С конца 20-х гг. XIX в. «черные» мотивы хлынули в массовую беллетристику, где нагнетание всевозможных «ужасов» превратилось чуть ли не в самоцель.
Пародируя Рабле, Лотреамон – в раблезианском стиле – издевается над феноменом смеха, изображая человека в «добрые» моменты жизни и завершая изображение абсолютной стилизацией под автора «Гаргантюа»:
Нет, не петуха, а хуже, хуже! – козу напоминает человек, когда смеется! Ни малейшего благообразия не остается в мерзкой харе с выпученными, как у рыбы, глазами, которые (это ли не плачевное зрелище?)… которые… которые блестят безумным блеском, как маяки в ночи!
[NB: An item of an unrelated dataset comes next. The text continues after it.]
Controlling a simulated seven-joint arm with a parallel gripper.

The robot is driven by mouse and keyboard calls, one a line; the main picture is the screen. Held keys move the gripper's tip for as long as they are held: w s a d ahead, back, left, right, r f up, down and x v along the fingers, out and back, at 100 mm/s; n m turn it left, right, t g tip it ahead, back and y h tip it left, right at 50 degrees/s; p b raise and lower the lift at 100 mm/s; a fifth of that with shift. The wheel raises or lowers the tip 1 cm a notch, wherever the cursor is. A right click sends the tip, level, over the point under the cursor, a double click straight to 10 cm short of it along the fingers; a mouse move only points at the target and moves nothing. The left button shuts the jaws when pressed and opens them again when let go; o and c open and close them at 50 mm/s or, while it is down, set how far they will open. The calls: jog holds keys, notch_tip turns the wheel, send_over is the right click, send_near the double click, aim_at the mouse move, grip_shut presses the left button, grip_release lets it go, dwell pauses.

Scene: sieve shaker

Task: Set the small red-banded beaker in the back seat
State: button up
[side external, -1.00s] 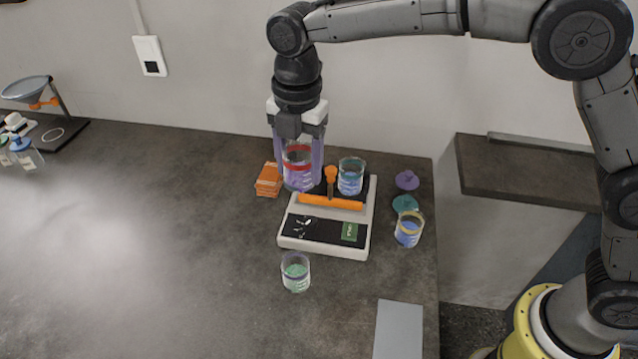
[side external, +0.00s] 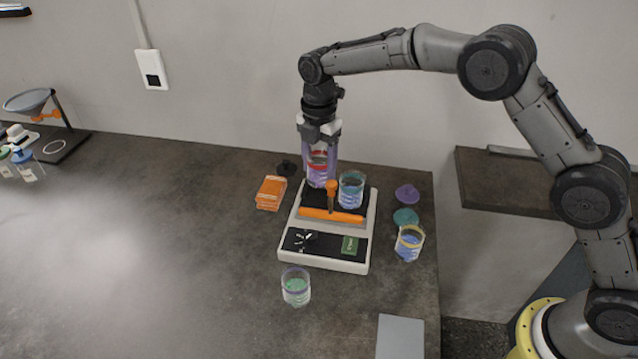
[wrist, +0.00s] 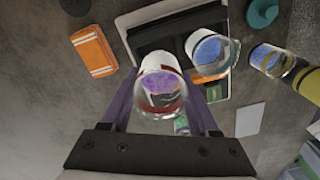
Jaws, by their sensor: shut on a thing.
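The red-banded beaker (side external: 319,160) holds purple contents and is between the purple fingers of my gripper (side external: 318,165), which is shut on it. It also shows in the wrist view (wrist: 162,88). It is upright over the back left of the shaker's dark platform; I cannot tell whether its base touches. The shaker (side external: 325,262) is a white-framed device with an orange clamp bar (side external: 332,214) and upright orange knob. A teal-banded beaker with blue contents (side external: 351,190) stands on the platform just right of the held beaker. The back seat itself is partly hidden by the held beaker.
A yellow-banded beaker (side external: 409,242) stands right of the shaker, near teal (side external: 405,216) and purple (side external: 407,193) lids. A green-filled beaker (side external: 296,287) stands in front. The table's left side is mostly clear.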

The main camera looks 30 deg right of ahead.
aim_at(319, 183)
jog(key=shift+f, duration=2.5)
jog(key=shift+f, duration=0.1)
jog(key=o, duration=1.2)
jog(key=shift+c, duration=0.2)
Смейтесь, так и быть, но только сквозь слезы. И если влага не течет у вас из глаз, пусть течет изо рта. На худой конец, можно и помочиться – была бы жидкость, все равно какая, дабы умерить сухость, ибо смех с раскрытым ртом безмерно иссушает организм. Что до меня, я равнодушно внимаю нахальному кудахтанью и истошному блеянью толпы ничтожеств, всегда готовых освистать того, кто не похож на них самих…
Дюкассовский Мальдорор, «зоревое зло», одновременно утрировал и пародировал кровавую вивисекцию французских «черных романов», авторы которых уже декларировали стремление к «пылкой жестокости, оборачивающейся шутовством» (слова Бальзака).
Жюль Жанен:
На олимпе, мною устроенном, я нагромоздил преступления на злодеяния, гнусность физическую на подлость моральную; я ободрал натуру и, лишив ее белой упитанной оболочки, украшенной нежным румянцем и персиковым пухом, раскрыл все ее сосуды… Настоящая живая бойня! Представьте операцию: молодой здоровый человек лежит на широком черном камне, а два опытных палача сдирают с него кожу, парнýю и окровавленную, как с зайца, не отделяя от всего ни лоскуточка. Вот избранная мною натура.
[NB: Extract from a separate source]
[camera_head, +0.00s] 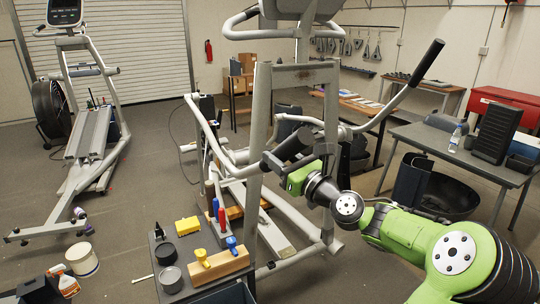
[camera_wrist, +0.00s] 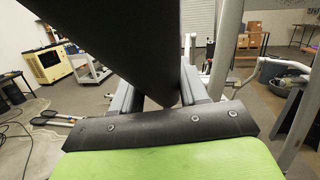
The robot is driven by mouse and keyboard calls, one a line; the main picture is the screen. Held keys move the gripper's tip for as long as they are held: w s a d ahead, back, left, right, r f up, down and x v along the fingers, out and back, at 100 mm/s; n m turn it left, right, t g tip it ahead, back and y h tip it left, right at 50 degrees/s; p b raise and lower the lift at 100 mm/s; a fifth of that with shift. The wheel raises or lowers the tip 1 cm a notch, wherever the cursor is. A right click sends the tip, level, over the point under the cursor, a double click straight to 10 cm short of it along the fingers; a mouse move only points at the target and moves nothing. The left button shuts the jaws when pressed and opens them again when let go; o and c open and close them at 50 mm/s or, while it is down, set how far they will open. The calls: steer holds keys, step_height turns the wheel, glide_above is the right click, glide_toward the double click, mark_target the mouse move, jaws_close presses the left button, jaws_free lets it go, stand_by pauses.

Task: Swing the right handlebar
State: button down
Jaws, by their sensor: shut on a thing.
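The elliptical machine's grey frame (camera_head: 258,120) stands upright in the middle of the head view. One handlebar has a black grip (camera_head: 293,144) low and near me. My gripper (camera_head: 280,166) is shut on this grip. In the wrist view the dark grip (camera_wrist: 150,45) runs down between the two fingers of my gripper (camera_wrist: 160,92) and hides much of the scene behind. The other handlebar (camera_head: 427,62) rises up to the right with its black grip free. Whether the held one is the right handlebar I cannot tell for certain.
A tool cart with a wooden block (camera_head: 218,267), screwdrivers and a yellow box (camera_head: 188,226) stands close below. A second machine (camera_head: 88,130) is at left. A grey table (camera_head: 465,150) with a bottle (camera_head: 455,138) is at right. Floor at left centre is clear.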

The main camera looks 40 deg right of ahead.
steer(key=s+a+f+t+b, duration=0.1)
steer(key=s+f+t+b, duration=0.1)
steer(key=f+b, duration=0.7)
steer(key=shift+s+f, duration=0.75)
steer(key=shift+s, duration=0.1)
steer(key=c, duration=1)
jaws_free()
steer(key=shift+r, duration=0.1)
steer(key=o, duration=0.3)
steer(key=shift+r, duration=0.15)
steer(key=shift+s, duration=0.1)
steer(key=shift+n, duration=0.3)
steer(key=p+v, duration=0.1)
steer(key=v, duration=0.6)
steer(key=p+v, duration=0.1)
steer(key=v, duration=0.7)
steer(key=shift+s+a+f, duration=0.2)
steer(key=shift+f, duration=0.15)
Море крови, жестокие пытки, «кровавые ванны», отрезанные головы, свирепые душегубы, демонические богоборцы, безжалостные мстители, все эти Рокамболи и Мельмоты буквально наводнили французский роман первой половины XIX века, причем многие из них – уже вполне в духе Мальдорора – «творили зло», восстав против злого мироустройства, мерзостного творения (человека). Как и многие предшественники, Мальдорор – мститель, испытавший «боль и жалость, вызванные ощущением величайшей несправедливости», «бешеную ярость», «достойную жестокого чудовища, чьи очерствевшие дети способны лишь изрыгать хулу да изощряться в злодеяниях».
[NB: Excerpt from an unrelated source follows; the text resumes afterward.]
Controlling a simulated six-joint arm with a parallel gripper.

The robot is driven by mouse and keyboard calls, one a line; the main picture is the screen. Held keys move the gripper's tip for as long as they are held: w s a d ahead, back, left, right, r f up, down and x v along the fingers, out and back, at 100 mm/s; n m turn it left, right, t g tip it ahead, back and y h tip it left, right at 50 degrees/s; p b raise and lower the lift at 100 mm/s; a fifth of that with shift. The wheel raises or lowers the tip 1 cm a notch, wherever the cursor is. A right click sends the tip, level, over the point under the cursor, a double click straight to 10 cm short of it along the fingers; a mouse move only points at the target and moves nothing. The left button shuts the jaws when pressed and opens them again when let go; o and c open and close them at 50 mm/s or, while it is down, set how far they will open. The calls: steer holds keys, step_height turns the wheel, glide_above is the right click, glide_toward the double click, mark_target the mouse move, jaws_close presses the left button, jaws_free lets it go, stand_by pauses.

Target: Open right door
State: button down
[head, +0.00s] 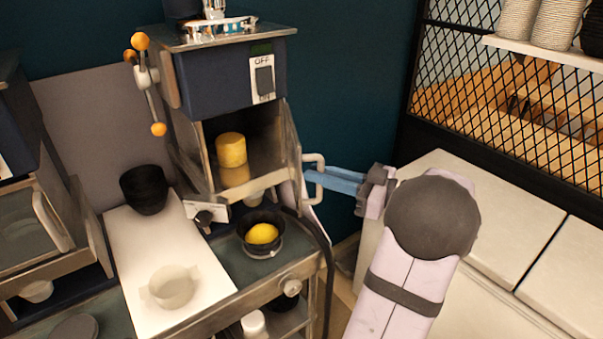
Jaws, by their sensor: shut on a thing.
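The right door (293,140) belongs to the dark blue machine (215,80) in the middle of the head view. It stands swung open along the right side of the machine's compartment and shows nearly edge-on. Its pale handle (318,160) sticks out to the right. My gripper (312,178) has blue fingers and reaches in from the right. Its fingers are shut on the handle. Their tips are partly hidden by the handle. Inside the open compartment stands a yellow cylinder (231,150).
Below the compartment, a black bowl (262,222) holds something yellow. A white board (150,240) carries a pale cup (172,287) and black bowls (145,188). Another machine with a handled door (25,220) stands left. White cabinets (500,210) and a mesh partition (500,90) bound the right.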

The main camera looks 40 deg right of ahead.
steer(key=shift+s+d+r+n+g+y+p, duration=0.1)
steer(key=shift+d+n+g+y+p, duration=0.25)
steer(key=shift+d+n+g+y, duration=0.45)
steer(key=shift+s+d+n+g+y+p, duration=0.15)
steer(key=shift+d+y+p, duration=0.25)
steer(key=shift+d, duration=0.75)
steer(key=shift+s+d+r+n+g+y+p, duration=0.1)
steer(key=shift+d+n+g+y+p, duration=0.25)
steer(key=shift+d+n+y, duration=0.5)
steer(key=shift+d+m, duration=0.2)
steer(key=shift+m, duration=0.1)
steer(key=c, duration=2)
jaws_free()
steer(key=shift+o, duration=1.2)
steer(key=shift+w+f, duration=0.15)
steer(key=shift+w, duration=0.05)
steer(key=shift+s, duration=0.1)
Я сознаю, что Лотреамон не мог предвидеть «народных печальников» и «сверхчеловеков» эпохи тоталитаризма, но – внимание! – в Мальдороре сосуществует два главных качества грядущих «бесов»: склонность к мучительству и некрофилии в сочетании с «великими идеалами» и состраданием: «Я явился, чтобы защитить людей». Разве что, творя злодеяния, Мальдорор испытывает муки совести («О Фальмор… Как ласков его голос… Так он простил меня?..»), тогда как его лицемерные и безжалостные неофиты совести не имели…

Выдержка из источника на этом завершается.